TASK TO CARRY OUT:
Below are records; state how many of their lines hold the word "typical", and give only the figure.

EXTRACTED DATA:
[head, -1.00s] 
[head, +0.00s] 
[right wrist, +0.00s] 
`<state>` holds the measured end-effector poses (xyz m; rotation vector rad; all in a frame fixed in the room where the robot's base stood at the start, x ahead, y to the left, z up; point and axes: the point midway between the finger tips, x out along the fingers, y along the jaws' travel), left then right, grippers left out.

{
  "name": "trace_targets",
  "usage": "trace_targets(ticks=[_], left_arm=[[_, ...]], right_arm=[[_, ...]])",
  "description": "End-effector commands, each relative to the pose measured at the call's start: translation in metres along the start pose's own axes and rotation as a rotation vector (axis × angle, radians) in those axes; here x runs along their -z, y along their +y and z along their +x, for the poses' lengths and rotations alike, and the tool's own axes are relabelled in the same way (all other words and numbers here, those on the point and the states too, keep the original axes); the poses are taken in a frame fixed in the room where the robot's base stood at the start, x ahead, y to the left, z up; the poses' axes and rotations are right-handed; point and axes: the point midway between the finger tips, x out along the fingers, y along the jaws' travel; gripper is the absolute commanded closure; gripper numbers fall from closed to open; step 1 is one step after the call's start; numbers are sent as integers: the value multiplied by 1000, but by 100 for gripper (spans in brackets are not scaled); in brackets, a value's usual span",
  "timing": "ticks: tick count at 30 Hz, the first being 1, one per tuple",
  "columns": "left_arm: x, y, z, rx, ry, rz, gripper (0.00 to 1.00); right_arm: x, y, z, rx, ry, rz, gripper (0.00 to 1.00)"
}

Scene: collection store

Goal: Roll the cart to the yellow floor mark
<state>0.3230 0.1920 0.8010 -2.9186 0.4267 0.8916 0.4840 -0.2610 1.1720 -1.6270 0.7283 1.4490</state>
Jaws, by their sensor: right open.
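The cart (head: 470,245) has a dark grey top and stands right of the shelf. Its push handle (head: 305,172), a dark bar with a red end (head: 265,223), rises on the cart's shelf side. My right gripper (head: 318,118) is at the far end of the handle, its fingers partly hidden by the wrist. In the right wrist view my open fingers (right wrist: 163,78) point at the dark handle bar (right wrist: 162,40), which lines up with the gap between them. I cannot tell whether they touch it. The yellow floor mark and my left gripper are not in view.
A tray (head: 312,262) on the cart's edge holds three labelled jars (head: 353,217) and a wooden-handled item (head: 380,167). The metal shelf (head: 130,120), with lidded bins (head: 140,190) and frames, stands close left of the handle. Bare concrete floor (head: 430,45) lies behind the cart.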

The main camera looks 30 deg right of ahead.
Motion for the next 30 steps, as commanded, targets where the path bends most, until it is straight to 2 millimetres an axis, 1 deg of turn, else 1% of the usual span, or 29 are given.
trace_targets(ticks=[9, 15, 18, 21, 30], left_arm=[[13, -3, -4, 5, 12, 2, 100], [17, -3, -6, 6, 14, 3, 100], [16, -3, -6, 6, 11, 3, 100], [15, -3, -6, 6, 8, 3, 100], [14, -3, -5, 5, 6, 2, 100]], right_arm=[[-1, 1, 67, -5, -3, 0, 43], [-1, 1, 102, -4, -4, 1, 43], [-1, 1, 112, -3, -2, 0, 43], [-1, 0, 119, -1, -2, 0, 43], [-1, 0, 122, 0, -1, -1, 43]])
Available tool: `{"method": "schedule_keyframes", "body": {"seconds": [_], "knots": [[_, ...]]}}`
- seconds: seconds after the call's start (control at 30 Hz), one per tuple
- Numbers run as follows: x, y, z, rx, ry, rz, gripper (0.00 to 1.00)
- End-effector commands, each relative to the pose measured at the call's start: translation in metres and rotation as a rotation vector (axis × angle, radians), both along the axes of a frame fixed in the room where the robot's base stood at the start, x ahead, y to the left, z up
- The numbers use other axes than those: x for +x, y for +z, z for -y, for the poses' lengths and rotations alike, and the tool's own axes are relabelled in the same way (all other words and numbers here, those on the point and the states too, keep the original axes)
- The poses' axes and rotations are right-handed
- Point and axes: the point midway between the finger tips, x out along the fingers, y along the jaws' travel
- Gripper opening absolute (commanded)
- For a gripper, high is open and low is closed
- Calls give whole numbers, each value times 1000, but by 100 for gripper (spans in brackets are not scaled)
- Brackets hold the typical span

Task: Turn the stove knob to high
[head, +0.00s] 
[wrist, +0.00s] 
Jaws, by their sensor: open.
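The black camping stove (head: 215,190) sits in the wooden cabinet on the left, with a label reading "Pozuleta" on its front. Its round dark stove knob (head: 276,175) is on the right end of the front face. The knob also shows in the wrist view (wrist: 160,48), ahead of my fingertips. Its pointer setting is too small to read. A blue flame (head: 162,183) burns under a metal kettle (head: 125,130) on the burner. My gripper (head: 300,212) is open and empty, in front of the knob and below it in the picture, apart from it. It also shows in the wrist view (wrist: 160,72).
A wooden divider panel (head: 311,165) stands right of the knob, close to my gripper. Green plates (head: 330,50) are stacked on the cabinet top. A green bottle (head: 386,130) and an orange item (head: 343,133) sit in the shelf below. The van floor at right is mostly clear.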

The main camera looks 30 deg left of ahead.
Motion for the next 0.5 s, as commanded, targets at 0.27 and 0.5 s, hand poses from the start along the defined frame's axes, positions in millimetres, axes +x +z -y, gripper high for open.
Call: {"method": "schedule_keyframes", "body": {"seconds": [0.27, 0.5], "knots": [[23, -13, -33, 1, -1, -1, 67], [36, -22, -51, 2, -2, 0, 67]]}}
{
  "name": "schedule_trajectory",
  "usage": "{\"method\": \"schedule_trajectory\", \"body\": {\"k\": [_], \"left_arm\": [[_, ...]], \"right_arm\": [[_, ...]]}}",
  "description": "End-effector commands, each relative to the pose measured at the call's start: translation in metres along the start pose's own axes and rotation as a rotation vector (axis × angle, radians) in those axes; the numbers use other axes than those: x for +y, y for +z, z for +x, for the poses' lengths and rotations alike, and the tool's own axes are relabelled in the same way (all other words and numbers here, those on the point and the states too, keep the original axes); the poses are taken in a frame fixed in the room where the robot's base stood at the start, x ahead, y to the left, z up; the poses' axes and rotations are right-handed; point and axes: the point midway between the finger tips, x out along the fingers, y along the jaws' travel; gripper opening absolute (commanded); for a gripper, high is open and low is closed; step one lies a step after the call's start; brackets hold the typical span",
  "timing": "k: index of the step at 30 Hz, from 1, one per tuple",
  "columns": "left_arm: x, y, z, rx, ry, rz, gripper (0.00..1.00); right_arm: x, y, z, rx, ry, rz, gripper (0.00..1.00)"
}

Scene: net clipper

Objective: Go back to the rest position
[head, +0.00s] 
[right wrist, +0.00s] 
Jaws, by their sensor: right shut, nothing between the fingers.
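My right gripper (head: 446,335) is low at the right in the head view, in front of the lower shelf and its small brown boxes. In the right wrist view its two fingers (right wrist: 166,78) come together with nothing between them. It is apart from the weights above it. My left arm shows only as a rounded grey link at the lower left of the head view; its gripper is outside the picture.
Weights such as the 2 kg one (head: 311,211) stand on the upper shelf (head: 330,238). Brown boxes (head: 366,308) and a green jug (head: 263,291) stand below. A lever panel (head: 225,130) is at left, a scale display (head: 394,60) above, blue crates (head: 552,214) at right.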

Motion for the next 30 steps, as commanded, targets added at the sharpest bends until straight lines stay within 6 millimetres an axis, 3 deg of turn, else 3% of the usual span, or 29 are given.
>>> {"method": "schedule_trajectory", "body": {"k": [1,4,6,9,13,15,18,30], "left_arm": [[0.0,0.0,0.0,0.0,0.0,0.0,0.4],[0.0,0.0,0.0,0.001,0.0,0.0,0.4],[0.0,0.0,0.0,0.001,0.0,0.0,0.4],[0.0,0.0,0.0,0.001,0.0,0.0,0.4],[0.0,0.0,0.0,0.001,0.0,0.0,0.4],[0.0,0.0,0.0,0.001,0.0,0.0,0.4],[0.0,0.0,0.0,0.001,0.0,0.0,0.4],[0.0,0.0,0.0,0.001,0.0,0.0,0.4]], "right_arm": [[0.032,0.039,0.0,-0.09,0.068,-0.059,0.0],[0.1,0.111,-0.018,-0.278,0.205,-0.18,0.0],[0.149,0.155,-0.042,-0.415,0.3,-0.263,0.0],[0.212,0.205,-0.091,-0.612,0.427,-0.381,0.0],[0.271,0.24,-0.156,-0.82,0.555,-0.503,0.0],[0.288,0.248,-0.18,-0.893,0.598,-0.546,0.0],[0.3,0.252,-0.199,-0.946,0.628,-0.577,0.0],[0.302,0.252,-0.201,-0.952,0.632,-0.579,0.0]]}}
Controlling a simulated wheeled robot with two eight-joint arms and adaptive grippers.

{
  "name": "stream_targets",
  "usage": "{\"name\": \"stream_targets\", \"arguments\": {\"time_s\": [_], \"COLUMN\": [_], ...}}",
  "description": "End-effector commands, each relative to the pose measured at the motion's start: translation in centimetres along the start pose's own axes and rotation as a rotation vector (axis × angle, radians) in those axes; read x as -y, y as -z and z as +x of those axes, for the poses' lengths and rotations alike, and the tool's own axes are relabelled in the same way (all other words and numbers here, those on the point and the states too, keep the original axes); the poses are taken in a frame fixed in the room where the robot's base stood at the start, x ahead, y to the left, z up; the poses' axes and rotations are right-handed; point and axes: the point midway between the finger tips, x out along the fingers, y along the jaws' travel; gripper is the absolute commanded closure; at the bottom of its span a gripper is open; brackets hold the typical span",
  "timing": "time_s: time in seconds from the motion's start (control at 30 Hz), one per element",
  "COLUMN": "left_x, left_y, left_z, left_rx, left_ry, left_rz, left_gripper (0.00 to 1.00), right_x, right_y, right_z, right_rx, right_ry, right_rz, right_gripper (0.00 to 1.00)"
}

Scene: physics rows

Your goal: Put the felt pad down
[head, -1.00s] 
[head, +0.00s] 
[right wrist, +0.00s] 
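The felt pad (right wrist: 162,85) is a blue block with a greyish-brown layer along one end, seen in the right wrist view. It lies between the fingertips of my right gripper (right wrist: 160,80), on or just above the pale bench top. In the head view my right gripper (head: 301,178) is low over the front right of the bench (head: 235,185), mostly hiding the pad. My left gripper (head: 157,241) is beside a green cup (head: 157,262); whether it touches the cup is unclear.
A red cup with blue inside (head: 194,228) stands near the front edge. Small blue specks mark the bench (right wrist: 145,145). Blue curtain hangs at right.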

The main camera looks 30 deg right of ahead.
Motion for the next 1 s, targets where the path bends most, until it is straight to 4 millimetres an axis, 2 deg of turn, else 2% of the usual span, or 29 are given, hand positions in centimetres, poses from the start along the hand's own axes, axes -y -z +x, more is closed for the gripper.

CORRECT OUTPUT:
3